__Directions__. Search the records for the word "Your" and pick out every line that has it.
━━━━━━━━
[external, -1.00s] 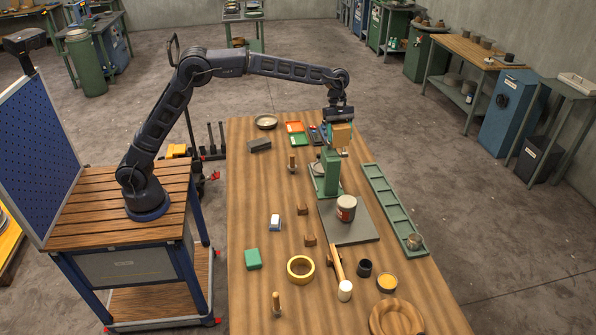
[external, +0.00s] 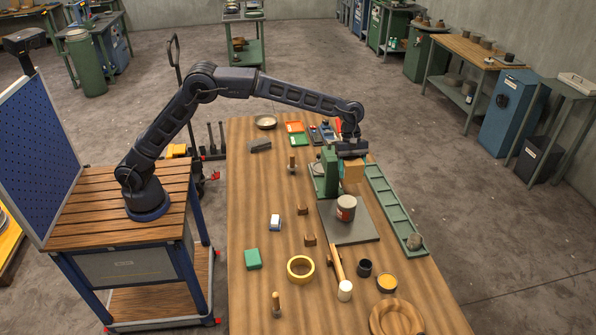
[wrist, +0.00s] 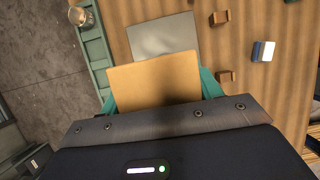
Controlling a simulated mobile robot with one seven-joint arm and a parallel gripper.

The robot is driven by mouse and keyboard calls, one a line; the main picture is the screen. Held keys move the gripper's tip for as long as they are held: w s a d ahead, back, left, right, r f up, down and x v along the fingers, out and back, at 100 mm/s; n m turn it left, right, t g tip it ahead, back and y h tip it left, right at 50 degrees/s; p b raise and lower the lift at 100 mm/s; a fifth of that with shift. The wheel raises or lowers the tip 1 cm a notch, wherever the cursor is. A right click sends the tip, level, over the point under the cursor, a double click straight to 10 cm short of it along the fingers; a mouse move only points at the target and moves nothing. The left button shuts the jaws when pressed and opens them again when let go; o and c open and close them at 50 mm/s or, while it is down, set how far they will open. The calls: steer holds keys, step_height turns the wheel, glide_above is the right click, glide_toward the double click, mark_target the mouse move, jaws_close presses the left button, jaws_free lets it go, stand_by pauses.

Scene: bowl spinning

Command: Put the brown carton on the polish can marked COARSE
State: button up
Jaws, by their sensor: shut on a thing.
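The brown carton (external: 352,171) is held in my gripper (external: 352,158), above the table beside the green upright machine (external: 328,172). In the wrist view the carton (wrist: 155,80) fills the middle between the teal fingers, which are shut on it. The polish can (external: 346,208), with a grey top and a reddish label, stands upright on the dark grey plate (external: 345,234), nearer the camera than the carton. Its marking is too small to read. In the wrist view the can is hidden, likely behind the carton.
A green divided tray (external: 391,208) runs along the table's right side, with a jar (external: 414,242) at its near end. A mallet (external: 338,270), a yellow tape ring (external: 301,269), a dark cup (external: 364,268) and small wooden blocks lie nearer the camera.

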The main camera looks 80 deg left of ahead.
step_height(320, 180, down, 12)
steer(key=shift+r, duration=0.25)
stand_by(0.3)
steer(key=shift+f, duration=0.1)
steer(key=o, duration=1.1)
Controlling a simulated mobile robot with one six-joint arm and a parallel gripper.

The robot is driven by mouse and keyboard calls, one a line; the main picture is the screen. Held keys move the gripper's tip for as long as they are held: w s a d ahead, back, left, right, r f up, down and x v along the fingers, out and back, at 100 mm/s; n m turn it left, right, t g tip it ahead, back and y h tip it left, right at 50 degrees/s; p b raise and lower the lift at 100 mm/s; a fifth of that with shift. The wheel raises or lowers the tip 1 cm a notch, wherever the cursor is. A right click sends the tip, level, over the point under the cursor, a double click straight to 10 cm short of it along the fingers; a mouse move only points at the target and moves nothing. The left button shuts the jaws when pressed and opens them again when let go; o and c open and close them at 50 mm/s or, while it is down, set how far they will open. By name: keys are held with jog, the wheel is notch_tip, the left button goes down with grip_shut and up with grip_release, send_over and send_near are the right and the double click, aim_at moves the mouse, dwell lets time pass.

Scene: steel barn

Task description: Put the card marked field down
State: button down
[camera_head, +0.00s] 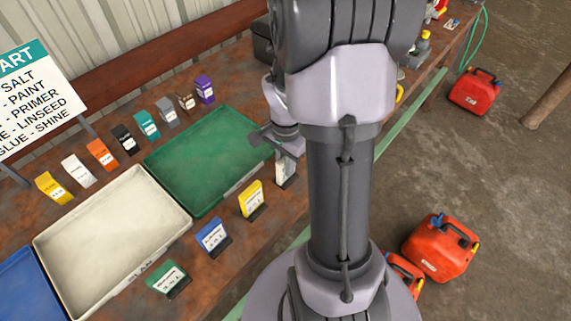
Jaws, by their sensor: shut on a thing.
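My gripper (279,150) is at the front right of the green tray, partly hidden by my own arm. It is shut on a pale card (286,172), which shows just below it at the table's front edge. The card's marking is too small to read, and I cannot tell whether its lower edge touches the table. A yellow card (251,198), a blue card (211,236) and a green card (167,277) stand along the front edge in dark holders. No marking reading "field" is legible.
A green tray (158,160), a cream tray (42,245) and a blue tray (25,290) lie on the rusty table. Several coloured packets, including an orange one (102,155), line the back. A lettered sign (35,95) stands left. Red cans (440,248) are on the floor.

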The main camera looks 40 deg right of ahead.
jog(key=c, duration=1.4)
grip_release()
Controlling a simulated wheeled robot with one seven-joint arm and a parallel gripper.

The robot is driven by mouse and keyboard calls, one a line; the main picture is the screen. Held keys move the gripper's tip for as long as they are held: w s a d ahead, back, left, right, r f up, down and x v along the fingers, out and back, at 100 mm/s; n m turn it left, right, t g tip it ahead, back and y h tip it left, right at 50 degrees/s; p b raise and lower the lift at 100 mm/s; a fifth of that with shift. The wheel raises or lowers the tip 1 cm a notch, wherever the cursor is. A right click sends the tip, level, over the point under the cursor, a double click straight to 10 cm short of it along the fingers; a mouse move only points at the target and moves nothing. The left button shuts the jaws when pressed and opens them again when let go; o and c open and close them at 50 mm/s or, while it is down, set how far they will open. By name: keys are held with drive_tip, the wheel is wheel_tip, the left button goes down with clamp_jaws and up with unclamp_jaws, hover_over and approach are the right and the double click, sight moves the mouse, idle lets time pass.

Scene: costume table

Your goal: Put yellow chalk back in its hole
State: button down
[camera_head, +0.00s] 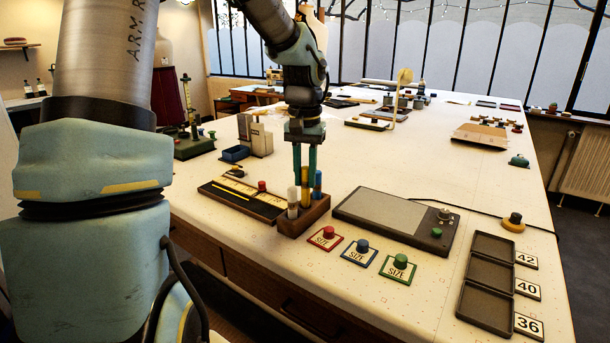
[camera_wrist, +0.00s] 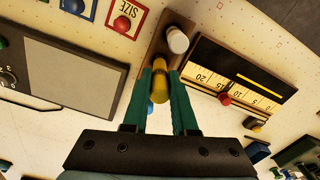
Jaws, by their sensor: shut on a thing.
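The yellow chalk (camera_wrist: 160,83) is between the green fingers of my gripper (camera_wrist: 163,92) in the wrist view, and the fingers are shut on it. In the head view my gripper (camera_head: 306,172) points straight down over the wooden chalk holder (camera_head: 314,213). The yellow chalk (camera_head: 305,193) stands upright there, between the white chalk (camera_head: 292,197) and the blue chalk (camera_head: 317,181). Its lower end is at the holder's middle; I cannot tell whether it is in the hole. The white chalk (camera_wrist: 177,40) also shows in the wrist view.
A ruler board (camera_head: 243,198) lies directly left of the holder. A grey tablet-like panel (camera_head: 390,212) lies to its right. Red (camera_head: 328,234), blue (camera_head: 362,247) and green (camera_head: 400,262) size buttons are in front. Dark trays (camera_head: 487,290) stand at the right edge.

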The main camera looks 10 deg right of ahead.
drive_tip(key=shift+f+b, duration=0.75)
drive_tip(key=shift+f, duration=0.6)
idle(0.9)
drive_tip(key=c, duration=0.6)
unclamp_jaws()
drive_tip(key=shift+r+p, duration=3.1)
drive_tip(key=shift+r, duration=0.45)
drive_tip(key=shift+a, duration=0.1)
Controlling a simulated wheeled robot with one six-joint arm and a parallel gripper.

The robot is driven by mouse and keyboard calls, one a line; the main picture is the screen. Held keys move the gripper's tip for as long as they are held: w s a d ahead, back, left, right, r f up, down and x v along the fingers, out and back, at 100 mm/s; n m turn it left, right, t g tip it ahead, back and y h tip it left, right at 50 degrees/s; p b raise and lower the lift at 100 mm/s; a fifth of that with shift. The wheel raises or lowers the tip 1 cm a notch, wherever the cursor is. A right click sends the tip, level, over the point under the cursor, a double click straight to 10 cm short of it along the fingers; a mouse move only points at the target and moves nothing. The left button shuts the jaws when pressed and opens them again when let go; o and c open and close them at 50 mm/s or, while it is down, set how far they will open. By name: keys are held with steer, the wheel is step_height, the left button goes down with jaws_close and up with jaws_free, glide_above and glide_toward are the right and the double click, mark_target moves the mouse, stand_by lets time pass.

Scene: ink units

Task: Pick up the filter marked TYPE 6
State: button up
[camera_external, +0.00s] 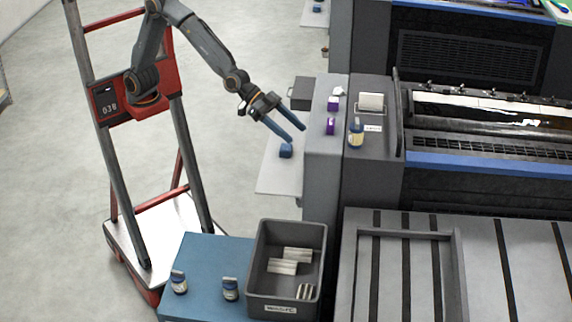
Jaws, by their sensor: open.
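My gripper (296,134) is open and empty, its two blue fingers pointing down and right beside the grey machine ledge. No TYPE 6 marking is readable, so I cannot tell which thing is that filter. Several pale ribbed pieces, possibly filters (297,254), lie in a dark grey crate (252,268) at the bottom centre. A pale block (371,101) sits on the machine top above a small white label (373,128). Two purple items (330,127) stand on the ledge close to the right of my fingers, with a small white item (339,91) behind them.
A blue item (286,151) lies on a grey side shelf (278,183) below my fingers. Two small jars (230,289) stand on the blue table (205,258). The floor at left is open.

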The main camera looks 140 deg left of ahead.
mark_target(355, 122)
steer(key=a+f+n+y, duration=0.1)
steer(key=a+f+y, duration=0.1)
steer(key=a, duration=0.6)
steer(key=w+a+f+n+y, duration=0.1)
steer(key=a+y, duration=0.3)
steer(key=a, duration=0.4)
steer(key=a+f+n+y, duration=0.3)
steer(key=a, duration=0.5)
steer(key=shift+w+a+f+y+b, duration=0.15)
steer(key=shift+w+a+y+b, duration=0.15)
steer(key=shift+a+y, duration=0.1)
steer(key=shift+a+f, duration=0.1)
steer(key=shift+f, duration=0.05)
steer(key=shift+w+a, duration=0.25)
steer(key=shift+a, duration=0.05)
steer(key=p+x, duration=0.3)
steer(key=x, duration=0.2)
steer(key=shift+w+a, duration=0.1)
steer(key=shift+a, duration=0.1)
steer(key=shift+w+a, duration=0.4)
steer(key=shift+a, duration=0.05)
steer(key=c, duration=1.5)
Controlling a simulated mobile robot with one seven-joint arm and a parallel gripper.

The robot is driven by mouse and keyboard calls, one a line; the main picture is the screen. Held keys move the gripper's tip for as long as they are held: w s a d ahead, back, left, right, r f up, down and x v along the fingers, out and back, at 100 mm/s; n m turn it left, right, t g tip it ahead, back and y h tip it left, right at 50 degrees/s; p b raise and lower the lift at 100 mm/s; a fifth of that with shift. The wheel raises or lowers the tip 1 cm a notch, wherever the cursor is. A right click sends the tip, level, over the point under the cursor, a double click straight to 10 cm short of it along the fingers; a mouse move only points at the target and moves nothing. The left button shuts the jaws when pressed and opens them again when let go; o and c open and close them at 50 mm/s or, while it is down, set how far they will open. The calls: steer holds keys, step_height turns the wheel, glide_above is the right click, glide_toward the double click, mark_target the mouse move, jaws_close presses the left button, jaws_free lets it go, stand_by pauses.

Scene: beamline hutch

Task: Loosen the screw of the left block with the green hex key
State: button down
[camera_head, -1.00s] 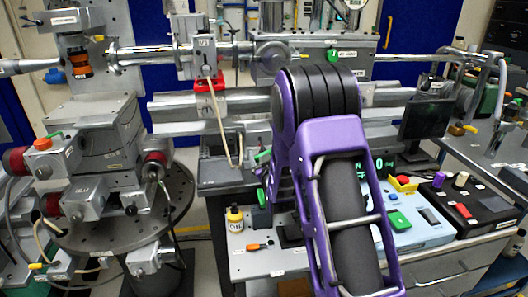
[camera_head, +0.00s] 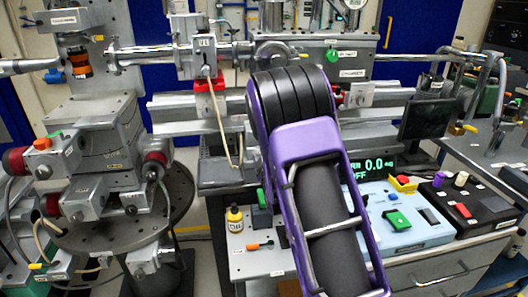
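My purple and black arm (camera_head: 300,160) fills the middle of the view, and my gripper is hidden behind it. The left block appears to be the grey block (camera_head: 206,58) with a red base (camera_head: 208,86) on the rail at the upper left of my arm. Its screw is too small to make out. A small green piece (camera_head: 262,197) shows above a dark holder (camera_head: 261,217) on the bench, just left of my arm. I cannot tell whether it is the green hex key.
A blue control box (camera_head: 400,215) and a black one (camera_head: 460,203) stand to the right. A dark screen (camera_head: 425,119) hangs near the rail (camera_head: 190,120).

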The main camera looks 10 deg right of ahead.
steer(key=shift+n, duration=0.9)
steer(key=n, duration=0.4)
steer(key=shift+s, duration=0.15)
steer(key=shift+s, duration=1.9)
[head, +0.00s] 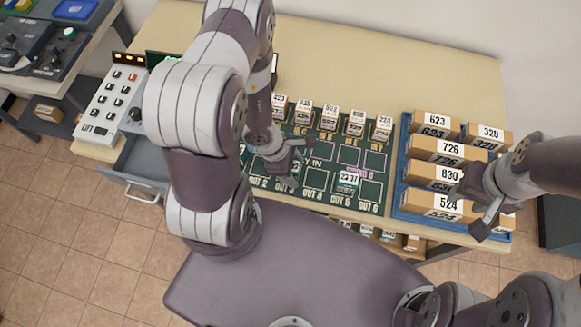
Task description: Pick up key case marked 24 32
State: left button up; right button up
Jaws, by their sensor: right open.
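I cannot make out any key case marked 24 32. One small case (348,182) with a white and teal label, reading roughly "37", lies on the dark green sorting mat (373,192), in a square near the OUT labels. Part of another teal-labelled case shows beside my left arm, mostly hidden by it. My left gripper (287,172) hangs over the left middle of the mat; its jaws are too small and dark to read. My right gripper (478,213) is open at the front right, over the edge of the blue tray.
Several small numbered boxes (329,117) line the mat's back edge. The blue tray (398,192) holds larger cartons (437,148) marked 623, 726, 830 and 524. A lift control panel (108,105) and an open drawer (140,180) are at left. The table's back is clear.

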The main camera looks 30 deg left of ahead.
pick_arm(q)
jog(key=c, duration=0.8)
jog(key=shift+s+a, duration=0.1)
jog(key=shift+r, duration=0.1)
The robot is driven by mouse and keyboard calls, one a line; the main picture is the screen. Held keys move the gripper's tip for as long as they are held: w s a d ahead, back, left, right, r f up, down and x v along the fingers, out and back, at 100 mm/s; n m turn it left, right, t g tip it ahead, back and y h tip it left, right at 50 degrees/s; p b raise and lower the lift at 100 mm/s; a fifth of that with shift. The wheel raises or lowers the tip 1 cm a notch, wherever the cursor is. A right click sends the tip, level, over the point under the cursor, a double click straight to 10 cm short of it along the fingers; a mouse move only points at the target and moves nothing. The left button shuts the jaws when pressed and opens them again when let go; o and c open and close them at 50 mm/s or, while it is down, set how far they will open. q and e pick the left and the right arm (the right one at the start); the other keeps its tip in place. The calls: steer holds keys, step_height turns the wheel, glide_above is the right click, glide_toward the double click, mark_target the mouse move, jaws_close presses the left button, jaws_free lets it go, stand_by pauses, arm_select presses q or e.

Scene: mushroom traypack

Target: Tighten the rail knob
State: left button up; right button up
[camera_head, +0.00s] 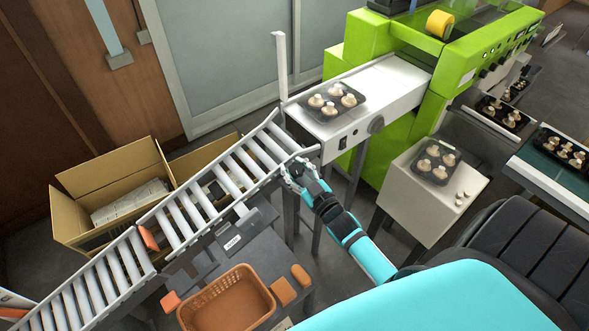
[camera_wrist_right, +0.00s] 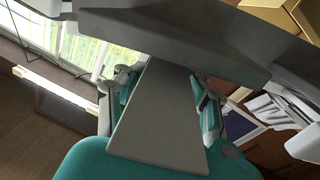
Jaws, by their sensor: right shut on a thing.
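My right gripper (camera_head: 297,174) is at the side of the roller rail (camera_head: 270,121), close to the rail's upper end by the white infeed conveyor. In the right wrist view its two fingers (camera_wrist_right: 163,92) are on either side of a flat grey piece, which I take to be the rail knob (camera_wrist_right: 160,115). The gripper is shut on it. A dark rail beam (camera_wrist_right: 190,35) runs across just beyond the fingers. In the head view the gripper hides the knob, and its turn angle cannot be told. My left gripper is out of view.
An open cardboard box (camera_head: 82,211) stands behind the rail. An orange basket (camera_head: 228,305) is on the grey table below it. A mushroom tray (camera_head: 333,102) lies on the infeed conveyor of the green machine (camera_head: 462,55). Another mushroom tray (camera_head: 436,160) is on a white stand.

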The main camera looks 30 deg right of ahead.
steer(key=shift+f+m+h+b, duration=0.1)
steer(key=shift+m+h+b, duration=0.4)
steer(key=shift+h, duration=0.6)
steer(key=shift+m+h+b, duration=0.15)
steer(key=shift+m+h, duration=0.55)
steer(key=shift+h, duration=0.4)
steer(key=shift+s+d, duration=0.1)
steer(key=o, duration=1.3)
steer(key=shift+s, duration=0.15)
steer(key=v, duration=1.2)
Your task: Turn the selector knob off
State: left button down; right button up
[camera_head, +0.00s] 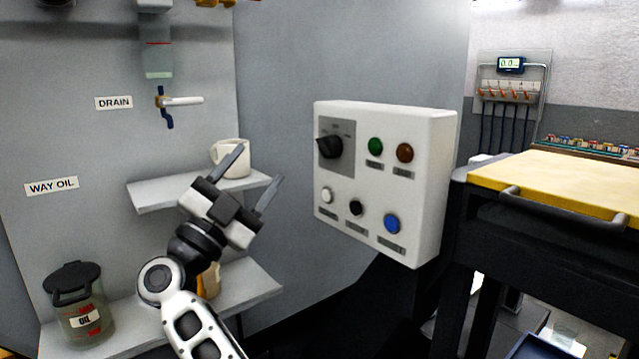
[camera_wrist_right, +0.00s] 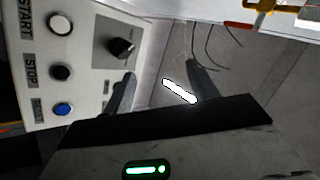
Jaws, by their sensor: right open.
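The black selector knob (camera_head: 329,147) sits on a grey square plate at the upper left of the white control box (camera_head: 437,150). Its pointer looks turned to the left, but its setting is too small to read. In the right wrist view the knob (camera_wrist_right: 122,47) shows beyond one fingertip. My right gripper (camera_head: 256,172) is open and empty, left of the control box and apart from the knob. Its fingers (camera_wrist_right: 160,80) also show in the wrist view, spread wide. My left gripper is not in view.
Green (camera_head: 376,146) and brown-red lamps, and white, black and blue (camera_head: 392,223) buttons share the box face. A mug (camera_head: 232,158) stands on a shelf (camera_head: 150,197) behind my right gripper. Space between gripper and box looks clear.

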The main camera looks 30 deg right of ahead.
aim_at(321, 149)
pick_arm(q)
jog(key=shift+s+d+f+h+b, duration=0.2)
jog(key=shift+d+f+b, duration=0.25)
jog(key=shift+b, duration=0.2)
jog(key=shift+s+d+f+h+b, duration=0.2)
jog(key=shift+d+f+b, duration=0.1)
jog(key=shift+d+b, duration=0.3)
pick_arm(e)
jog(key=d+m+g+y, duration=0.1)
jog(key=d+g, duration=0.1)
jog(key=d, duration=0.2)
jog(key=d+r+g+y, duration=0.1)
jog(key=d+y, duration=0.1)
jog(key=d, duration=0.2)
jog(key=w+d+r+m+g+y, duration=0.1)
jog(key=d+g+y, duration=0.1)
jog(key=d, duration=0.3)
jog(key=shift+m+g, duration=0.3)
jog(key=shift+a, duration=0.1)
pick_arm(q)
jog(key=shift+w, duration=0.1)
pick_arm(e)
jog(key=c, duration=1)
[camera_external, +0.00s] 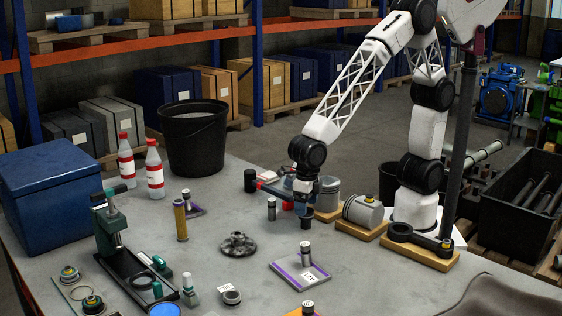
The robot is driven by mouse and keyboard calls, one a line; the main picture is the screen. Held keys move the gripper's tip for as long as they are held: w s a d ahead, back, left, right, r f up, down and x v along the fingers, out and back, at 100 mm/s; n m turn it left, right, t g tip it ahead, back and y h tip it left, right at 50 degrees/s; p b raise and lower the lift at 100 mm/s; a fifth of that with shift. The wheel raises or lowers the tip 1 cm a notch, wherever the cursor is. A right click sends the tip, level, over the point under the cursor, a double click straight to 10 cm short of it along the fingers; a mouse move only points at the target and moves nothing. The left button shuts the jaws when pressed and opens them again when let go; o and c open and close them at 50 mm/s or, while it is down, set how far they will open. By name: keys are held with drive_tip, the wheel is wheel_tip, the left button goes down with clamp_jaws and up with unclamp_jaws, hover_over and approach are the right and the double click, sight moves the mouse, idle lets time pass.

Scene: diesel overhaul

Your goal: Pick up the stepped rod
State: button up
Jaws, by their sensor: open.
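I cannot tell for sure which piece is the stepped rod. Several short upright metal pieces could be it: a silver and dark one (271,209) on the bare table left of my gripper, one (305,253) on a purple-edged plate (285,272) with a white label, and one (308,308) at the front edge of the picture. My gripper (305,211) points down over the middle right of the table, open. A dark round piece (306,223) shows right under it; whether it stands between the fingers is unclear.
Pistons on wooden blocks (362,212) stand close to the right of my gripper. A dark gear-like part (238,245) lies left of it. A black bucket (194,140), red-capped bottles (154,170), a blue box (50,190) and a green press (110,225) stand farther left.

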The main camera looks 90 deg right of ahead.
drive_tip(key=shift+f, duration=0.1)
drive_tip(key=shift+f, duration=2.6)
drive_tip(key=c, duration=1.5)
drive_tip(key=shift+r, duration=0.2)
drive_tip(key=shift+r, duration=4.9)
━━━━━━━━
__Reply__.
Your goal: Put yellow chalk back in its hole
Your task: Turn the selector knob off
Your goal: Pick up the stepped rod

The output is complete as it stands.